[Records of robot episodes]

·····

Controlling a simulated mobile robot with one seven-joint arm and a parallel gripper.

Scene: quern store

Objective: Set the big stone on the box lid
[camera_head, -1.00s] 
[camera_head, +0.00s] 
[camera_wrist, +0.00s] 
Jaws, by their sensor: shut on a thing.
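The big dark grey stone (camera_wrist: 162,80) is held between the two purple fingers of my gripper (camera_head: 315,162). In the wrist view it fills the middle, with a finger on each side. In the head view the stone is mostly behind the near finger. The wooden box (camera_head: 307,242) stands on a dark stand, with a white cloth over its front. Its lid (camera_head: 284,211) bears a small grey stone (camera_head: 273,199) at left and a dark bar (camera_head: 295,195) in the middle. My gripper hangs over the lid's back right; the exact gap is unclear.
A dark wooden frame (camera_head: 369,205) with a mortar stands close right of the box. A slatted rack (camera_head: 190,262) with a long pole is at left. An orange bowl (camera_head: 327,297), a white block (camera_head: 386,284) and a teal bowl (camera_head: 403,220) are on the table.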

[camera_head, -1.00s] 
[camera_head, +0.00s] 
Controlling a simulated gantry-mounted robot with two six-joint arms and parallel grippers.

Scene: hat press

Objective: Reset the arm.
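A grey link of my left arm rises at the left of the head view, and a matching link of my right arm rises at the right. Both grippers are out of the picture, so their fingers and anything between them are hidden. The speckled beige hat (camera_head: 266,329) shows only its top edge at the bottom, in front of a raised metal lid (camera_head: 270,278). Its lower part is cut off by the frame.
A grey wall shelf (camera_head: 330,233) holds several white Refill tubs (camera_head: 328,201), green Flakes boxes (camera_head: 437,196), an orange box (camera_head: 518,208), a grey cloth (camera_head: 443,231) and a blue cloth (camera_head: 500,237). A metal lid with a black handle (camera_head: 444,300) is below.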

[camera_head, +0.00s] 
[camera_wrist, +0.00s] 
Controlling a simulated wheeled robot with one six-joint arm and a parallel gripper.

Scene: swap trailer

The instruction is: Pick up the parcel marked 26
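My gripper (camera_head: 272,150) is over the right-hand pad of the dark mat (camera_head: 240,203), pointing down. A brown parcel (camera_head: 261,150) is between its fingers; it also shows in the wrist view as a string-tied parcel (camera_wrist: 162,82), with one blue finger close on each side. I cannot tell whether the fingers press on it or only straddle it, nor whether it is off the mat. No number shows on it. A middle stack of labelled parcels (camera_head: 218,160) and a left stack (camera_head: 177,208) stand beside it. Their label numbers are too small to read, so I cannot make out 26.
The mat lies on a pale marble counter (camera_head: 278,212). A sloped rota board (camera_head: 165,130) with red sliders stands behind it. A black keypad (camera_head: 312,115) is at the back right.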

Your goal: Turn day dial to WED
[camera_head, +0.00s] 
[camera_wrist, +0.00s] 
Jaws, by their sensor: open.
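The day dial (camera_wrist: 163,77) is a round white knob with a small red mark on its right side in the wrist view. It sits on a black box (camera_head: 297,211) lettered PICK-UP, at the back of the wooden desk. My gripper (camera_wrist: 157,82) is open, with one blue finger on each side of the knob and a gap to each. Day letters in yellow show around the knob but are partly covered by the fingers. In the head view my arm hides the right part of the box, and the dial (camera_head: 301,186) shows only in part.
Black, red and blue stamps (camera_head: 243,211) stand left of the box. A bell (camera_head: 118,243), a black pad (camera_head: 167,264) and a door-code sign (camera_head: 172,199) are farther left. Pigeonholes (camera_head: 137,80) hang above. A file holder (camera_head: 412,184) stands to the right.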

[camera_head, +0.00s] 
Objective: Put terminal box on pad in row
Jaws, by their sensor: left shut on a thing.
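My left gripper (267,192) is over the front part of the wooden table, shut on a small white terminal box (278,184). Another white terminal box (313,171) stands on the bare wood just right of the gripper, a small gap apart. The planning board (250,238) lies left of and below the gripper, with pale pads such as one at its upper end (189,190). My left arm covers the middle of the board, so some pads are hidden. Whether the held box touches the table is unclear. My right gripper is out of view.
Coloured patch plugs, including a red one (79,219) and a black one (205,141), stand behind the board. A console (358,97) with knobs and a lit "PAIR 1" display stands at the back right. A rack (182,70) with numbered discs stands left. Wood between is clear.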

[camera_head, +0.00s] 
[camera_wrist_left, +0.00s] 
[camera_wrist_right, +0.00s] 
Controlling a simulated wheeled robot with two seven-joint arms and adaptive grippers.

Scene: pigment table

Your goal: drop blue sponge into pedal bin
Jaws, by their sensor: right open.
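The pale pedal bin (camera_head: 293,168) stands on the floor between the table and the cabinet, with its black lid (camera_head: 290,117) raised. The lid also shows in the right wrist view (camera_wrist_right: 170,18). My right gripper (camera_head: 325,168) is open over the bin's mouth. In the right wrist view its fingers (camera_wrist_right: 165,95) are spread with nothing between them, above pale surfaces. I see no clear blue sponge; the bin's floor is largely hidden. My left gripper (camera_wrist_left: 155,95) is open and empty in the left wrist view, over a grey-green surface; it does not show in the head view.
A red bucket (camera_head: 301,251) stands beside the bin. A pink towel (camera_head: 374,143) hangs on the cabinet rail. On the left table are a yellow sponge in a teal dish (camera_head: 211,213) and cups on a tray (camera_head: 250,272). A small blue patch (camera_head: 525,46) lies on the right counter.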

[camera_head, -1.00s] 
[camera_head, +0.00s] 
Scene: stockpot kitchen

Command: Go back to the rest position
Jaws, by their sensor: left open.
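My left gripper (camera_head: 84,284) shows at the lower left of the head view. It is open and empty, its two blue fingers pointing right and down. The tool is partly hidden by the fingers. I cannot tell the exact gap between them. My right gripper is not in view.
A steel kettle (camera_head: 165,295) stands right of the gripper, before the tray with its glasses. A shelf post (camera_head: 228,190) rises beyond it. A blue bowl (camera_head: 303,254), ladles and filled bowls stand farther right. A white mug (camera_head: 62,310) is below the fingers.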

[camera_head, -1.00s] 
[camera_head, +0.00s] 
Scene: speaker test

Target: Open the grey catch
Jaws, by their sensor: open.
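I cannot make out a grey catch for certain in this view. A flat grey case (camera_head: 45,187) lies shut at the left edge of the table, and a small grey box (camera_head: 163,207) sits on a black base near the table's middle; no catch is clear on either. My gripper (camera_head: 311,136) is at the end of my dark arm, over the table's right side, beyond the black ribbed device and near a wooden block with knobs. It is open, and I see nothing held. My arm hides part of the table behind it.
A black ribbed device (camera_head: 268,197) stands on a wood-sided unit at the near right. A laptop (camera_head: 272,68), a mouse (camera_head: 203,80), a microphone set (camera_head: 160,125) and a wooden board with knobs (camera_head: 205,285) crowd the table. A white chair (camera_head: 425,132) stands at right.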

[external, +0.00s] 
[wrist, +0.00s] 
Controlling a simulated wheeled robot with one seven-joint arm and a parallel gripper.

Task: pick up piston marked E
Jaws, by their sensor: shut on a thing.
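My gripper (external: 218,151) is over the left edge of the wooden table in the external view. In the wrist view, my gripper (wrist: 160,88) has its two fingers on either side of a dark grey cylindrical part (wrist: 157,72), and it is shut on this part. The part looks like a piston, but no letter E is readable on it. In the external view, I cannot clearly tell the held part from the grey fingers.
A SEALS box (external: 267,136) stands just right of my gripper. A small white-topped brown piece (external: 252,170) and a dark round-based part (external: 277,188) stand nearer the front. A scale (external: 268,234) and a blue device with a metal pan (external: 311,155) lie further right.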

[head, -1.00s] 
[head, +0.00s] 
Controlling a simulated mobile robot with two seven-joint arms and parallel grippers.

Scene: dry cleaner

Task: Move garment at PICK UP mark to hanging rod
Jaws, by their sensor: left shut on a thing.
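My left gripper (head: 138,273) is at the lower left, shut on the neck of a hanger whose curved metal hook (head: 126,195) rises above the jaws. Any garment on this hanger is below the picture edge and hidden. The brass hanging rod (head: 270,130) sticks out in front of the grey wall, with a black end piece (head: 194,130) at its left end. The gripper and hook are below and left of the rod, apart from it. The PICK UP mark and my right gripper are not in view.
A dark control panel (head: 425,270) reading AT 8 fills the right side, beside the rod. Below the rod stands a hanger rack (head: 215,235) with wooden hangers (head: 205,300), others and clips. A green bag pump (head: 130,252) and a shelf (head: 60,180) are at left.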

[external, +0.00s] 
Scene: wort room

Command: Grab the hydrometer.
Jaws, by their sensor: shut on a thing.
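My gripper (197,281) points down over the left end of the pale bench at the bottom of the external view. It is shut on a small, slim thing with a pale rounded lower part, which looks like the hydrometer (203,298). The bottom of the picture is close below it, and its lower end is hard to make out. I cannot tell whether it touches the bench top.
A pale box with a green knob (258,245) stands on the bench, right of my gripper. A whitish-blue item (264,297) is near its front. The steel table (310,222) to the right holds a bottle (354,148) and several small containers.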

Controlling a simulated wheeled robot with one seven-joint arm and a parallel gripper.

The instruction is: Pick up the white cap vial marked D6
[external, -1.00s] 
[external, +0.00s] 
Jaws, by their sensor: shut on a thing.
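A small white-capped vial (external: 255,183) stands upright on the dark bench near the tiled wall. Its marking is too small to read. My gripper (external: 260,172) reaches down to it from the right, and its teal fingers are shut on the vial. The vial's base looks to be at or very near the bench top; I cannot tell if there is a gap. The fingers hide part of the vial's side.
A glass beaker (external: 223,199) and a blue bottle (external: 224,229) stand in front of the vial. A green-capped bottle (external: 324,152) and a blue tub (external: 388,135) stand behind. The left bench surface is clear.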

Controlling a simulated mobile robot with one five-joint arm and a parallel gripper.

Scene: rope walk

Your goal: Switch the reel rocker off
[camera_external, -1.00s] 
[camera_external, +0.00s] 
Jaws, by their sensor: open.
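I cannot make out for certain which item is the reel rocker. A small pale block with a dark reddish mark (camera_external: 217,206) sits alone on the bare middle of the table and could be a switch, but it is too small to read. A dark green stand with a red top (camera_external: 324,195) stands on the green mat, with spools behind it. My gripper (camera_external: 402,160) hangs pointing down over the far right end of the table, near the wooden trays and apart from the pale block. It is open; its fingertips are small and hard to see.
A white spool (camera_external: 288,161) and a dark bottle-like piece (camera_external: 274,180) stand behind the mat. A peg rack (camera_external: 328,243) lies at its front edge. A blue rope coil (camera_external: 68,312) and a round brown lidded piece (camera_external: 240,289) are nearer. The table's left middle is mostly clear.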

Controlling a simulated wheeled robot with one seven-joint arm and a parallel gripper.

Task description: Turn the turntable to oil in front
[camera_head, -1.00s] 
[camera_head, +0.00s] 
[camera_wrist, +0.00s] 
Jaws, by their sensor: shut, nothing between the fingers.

·····

* **What you will do**: In the records shown above, how many lines include the word "Your"? Answer with the number only.

* **Task result**: 3